#### [DATA SHOWN]
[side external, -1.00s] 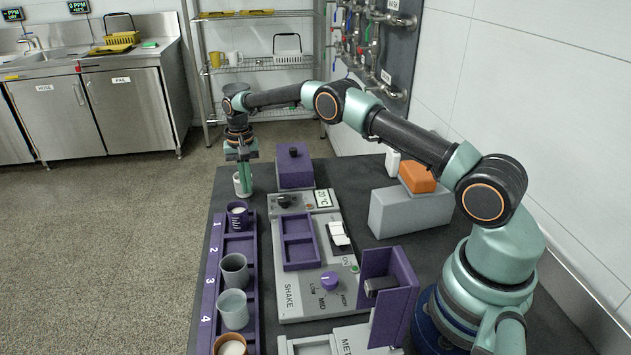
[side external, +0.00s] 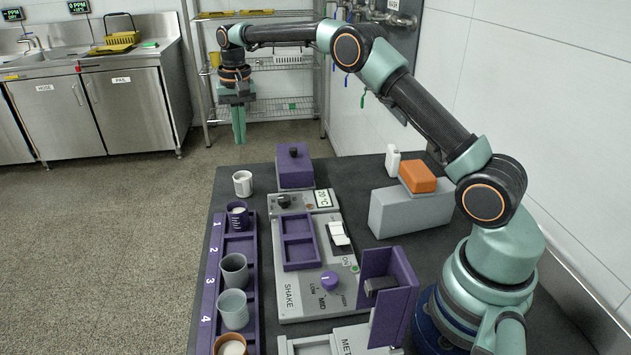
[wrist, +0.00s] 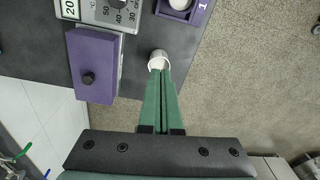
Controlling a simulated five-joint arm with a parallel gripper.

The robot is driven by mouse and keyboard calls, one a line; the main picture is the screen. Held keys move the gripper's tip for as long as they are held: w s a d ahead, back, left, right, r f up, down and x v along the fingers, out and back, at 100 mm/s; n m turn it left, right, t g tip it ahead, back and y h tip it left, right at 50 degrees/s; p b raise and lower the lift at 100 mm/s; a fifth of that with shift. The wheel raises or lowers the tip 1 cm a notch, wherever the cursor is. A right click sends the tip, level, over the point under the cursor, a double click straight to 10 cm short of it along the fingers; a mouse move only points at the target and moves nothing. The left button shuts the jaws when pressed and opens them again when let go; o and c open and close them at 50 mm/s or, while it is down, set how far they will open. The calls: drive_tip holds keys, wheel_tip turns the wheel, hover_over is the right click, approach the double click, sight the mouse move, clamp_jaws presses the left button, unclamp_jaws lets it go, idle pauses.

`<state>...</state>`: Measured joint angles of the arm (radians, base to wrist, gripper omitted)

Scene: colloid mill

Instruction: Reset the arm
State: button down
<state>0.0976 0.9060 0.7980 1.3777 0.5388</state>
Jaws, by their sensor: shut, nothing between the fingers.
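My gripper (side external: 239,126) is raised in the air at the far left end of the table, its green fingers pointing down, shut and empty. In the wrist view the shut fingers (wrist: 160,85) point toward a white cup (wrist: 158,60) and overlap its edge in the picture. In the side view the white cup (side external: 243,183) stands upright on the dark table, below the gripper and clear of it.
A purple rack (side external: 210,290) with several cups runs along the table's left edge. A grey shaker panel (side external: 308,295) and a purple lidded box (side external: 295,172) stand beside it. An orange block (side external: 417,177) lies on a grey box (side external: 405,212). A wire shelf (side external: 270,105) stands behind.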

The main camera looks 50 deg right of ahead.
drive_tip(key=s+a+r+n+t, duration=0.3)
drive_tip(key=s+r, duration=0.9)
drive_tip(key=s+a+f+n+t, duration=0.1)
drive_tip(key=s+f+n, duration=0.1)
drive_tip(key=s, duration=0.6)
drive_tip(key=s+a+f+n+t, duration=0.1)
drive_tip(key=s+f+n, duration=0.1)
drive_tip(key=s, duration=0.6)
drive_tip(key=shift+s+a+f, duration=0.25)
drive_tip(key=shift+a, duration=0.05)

#### [WHAT TO DO]
Go through the listing above and report how many of its lines contain the word "joint", with only the number as output.

#### [WRITTEN REPLY]
2